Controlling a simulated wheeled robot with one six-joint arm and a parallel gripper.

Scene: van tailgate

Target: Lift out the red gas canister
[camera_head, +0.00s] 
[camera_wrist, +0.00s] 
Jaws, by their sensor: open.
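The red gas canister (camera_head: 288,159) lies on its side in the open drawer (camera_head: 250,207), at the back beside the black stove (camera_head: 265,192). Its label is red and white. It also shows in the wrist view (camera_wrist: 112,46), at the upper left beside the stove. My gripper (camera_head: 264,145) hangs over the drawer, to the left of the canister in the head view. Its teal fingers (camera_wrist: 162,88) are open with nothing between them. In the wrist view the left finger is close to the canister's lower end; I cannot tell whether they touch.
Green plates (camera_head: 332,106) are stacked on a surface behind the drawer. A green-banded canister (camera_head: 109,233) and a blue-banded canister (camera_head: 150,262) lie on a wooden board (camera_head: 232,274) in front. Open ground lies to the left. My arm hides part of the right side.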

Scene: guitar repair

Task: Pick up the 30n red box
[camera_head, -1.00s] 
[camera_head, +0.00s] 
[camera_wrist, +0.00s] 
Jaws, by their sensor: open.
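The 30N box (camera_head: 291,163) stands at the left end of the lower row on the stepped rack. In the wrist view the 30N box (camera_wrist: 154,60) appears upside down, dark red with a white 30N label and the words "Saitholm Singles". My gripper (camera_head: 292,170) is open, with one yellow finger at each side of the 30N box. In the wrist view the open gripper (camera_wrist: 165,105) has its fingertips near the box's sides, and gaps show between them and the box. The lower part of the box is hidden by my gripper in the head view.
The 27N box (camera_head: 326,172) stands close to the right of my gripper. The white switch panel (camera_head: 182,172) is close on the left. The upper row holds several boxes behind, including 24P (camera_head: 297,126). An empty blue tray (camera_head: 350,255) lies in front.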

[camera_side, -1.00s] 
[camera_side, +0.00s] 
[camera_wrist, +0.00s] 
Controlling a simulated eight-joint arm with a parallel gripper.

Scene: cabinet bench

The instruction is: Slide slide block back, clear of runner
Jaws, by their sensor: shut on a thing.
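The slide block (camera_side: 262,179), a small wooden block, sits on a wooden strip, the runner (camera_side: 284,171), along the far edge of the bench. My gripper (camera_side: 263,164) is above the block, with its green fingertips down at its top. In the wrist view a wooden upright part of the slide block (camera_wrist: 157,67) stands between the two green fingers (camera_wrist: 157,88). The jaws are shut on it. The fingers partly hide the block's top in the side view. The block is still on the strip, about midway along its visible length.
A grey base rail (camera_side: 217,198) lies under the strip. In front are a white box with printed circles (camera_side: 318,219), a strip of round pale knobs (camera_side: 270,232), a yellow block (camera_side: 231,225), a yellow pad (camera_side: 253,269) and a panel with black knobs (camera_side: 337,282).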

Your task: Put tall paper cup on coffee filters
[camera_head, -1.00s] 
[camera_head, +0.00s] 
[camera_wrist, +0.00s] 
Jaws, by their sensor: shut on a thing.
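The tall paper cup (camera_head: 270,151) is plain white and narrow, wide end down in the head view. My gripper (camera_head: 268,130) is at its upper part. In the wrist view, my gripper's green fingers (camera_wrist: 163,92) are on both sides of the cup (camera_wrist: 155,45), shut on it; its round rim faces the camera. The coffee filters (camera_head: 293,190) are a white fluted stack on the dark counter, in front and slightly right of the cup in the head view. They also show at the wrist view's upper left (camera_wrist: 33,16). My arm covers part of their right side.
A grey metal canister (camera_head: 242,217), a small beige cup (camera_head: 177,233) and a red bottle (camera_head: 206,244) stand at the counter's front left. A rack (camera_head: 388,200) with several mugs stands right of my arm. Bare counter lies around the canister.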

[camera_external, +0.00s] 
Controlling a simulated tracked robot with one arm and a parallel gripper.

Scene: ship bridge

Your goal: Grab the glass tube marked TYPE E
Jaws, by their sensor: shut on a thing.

◆ ◆ ◆ ◆

Aim
Write the data out again in full and exactly.

Completed task
Controlling a simulated wheeled robot with one six-joint arm and a parallel gripper.

Scene: van tailgate

Target: Lift out the red gas canister
[camera_head, +0.00s] 
[camera_wrist, +0.00s] 
Jaws, by their sensor: open.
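The red gas canister (camera_head: 288,159) lies on its side in the open drawer (camera_head: 250,207), at the back beside the black stove (camera_head: 265,192). Its label is red and white. It also shows in the wrist view (camera_wrist: 112,46), at the upper left beside the stove. My gripper (camera_head: 264,145) hangs over the drawer, to the left of the canister in the head view. Its teal fingers (camera_wrist: 162,88) are open with nothing between them. In the wrist view the left finger is close to the canister's lower end; I cannot tell whether they touch.
Green plates (camera_head: 332,106) are stacked on a surface behind the drawer. A green-banded canister (camera_head: 109,233) and a blue-banded canister (camera_head: 150,262) lie on a wooden board (camera_head: 232,274) in front. Open ground lies to the left. My arm hides part of the right side.

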Scene: guitar repair

Task: Pick up the 30n red box
[camera_head, -1.00s] 
[camera_head, +0.00s] 
[camera_wrist, +0.00s] 
Jaws, by their sensor: open.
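The 30N box (camera_head: 291,163) stands at the left end of the lower row on the stepped rack. In the wrist view the 30N box (camera_wrist: 154,60) appears upside down, dark red with a white 30N label and the words "Saitholm Singles". My gripper (camera_head: 292,170) is open, with one yellow finger at each side of the 30N box. In the wrist view the open gripper (camera_wrist: 165,105) has its fingertips near the box's sides, and gaps show between them and the box. The lower part of the box is hidden by my gripper in the head view.
The 27N box (camera_head: 326,172) stands close to the right of my gripper. The white switch panel (camera_head: 182,172) is close on the left. The upper row holds several boxes behind, including 24P (camera_head: 297,126). An empty blue tray (camera_head: 350,255) lies in front.

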[camera_side, -1.00s] 
[camera_side, +0.00s] 
[camera_wrist, +0.00s] 
Controlling a simulated eight-joint arm with a parallel gripper.

Scene: cabinet bench

The instruction is: Slide slide block back, clear of runner
Jaws, by their sensor: shut on a thing.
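The slide block (camera_side: 262,179), a small wooden block, sits on a wooden strip, the runner (camera_side: 284,171), along the far edge of the bench. My gripper (camera_side: 263,164) is above the block, with its green fingertips down at its top. In the wrist view a wooden upright part of the slide block (camera_wrist: 157,67) stands between the two green fingers (camera_wrist: 157,88). The jaws are shut on it. The fingers partly hide the block's top in the side view. The block is still on the strip, about midway along its visible length.
A grey base rail (camera_side: 217,198) lies under the strip. In front are a white box with printed circles (camera_side: 318,219), a strip of round pale knobs (camera_side: 270,232), a yellow block (camera_side: 231,225), a yellow pad (camera_side: 253,269) and a panel with black knobs (camera_side: 337,282).

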Your task: Put tall paper cup on coffee filters
[camera_head, -1.00s] 
[camera_head, +0.00s] 
[camera_wrist, +0.00s] 
Jaws, by their sensor: shut on a thing.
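The tall paper cup (camera_head: 270,151) is plain white and narrow, wide end down in the head view. My gripper (camera_head: 268,130) is at its upper part. In the wrist view, my gripper's green fingers (camera_wrist: 163,92) are on both sides of the cup (camera_wrist: 155,45), shut on it; its round rim faces the camera. The coffee filters (camera_head: 293,190) are a white fluted stack on the dark counter, in front and slightly right of the cup in the head view. They also show at the wrist view's upper left (camera_wrist: 33,16). My arm covers part of their right side.
A grey metal canister (camera_head: 242,217), a small beige cup (camera_head: 177,233) and a red bottle (camera_head: 206,244) stand at the counter's front left. A rack (camera_head: 388,200) with several mugs stands right of my arm. Bare counter lies around the canister.

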[camera_external, +0.00s] 
Controlling a simulated tracked robot with one arm and a parallel gripper.

Scene: ship bridge

Your goal: Grab the glass tube marked TYPE E
Jaws, by their sensor: shut on a thing.

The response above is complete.